Si la question est donc réglée pour 2Ha, que peut-il bien advenir des 328 autres ? Dans son communiqué commun, GPSEO et le Département assure que la réussite de ce projet repose sur une mobilisation collective. En plus d’eux, l’EPFIF (Établissement Public Foncier d’Île-de-France) et les communes concernées – Carrières-sous-Poissy, Chanteloup-les-Vignes, Andrésy et Triel-sur-Seine – doivent travailler de concert pour réhabiliter la plaine, en intégrant les enjeux environnementaux, agricoles, sociaux et économiques. En témoignent les travaux de la Commission extramunicipale « Avenir de la plaine de Carrières-sous-Poissy » qui, rassemblant les parties prenantes, imaginaient le futur de la Boucle. Ainsi, l’opération aujourd’hui engagée, estimée à 66 millions TTC sur 30 ans, s’inscrit dans les orientations du rapport de la commission, ­soumises à consultation du public.
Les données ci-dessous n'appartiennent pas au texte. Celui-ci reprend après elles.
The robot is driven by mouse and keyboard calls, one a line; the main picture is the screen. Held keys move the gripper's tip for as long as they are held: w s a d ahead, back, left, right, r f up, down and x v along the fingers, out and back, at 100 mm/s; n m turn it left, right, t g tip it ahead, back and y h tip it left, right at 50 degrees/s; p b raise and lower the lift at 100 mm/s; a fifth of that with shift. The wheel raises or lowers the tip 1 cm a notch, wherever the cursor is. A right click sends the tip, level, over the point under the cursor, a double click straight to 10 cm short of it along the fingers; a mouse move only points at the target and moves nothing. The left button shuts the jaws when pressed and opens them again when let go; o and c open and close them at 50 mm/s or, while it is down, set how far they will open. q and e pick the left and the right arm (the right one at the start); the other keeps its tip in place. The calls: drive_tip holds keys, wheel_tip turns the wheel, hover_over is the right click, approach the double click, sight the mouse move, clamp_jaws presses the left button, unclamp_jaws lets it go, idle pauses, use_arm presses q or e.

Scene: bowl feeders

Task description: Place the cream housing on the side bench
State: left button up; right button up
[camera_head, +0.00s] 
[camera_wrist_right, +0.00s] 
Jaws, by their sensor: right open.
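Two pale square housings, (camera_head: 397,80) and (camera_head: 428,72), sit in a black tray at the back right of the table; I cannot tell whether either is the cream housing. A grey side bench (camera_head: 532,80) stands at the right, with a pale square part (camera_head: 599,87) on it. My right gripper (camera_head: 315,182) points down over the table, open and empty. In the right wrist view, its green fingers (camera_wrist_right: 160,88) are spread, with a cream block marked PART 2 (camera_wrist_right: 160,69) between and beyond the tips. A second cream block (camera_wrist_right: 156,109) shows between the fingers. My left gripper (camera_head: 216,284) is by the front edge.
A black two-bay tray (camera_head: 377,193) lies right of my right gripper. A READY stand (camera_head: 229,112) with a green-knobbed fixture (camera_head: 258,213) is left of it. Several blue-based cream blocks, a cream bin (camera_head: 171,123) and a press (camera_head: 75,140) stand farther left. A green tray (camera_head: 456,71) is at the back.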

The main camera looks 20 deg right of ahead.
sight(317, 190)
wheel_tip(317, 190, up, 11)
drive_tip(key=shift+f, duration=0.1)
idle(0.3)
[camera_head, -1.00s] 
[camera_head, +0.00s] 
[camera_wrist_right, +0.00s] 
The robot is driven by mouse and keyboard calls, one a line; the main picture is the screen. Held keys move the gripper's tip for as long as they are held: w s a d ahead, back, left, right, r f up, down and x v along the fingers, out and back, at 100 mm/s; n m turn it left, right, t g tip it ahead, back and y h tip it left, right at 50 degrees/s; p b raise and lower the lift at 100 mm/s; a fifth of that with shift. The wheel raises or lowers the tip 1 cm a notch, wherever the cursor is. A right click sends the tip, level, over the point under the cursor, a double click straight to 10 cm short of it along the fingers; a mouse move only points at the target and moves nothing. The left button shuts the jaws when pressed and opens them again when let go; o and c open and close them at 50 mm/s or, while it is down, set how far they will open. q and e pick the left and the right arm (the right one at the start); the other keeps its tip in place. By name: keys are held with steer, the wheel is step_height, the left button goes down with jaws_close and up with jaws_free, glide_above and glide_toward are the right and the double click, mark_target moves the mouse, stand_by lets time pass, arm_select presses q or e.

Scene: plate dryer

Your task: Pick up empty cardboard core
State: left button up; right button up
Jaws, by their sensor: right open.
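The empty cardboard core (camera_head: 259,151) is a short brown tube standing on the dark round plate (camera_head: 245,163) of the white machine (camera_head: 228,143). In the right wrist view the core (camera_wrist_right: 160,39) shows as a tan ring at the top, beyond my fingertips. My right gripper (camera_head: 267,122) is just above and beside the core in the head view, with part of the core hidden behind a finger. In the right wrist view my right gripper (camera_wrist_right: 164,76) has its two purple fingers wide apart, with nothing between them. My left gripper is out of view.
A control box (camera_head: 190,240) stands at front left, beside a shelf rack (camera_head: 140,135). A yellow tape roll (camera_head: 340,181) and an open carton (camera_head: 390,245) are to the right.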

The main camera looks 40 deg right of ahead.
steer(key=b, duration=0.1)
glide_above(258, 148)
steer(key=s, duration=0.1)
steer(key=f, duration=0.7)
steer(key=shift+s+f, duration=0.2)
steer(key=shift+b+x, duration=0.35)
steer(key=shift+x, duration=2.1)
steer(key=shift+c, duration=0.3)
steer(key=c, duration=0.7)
« Elle deviendra un véritable poumon vert » prédit Eddie Aït. Elle accueillera des aménagements pour la promenade, le vélo, la pédagogie environnementale, les jardins partagés hors-sol et des activités économiques compatibles avec la vocation écologique du site. Les habitants des villes concernées du territoire seront associés tout au long du processus, via des réunions publiques, des ateliers et des visites de terrain. Ainsi, dans une dizaine d’années la boucle sera enfin ­bouclée.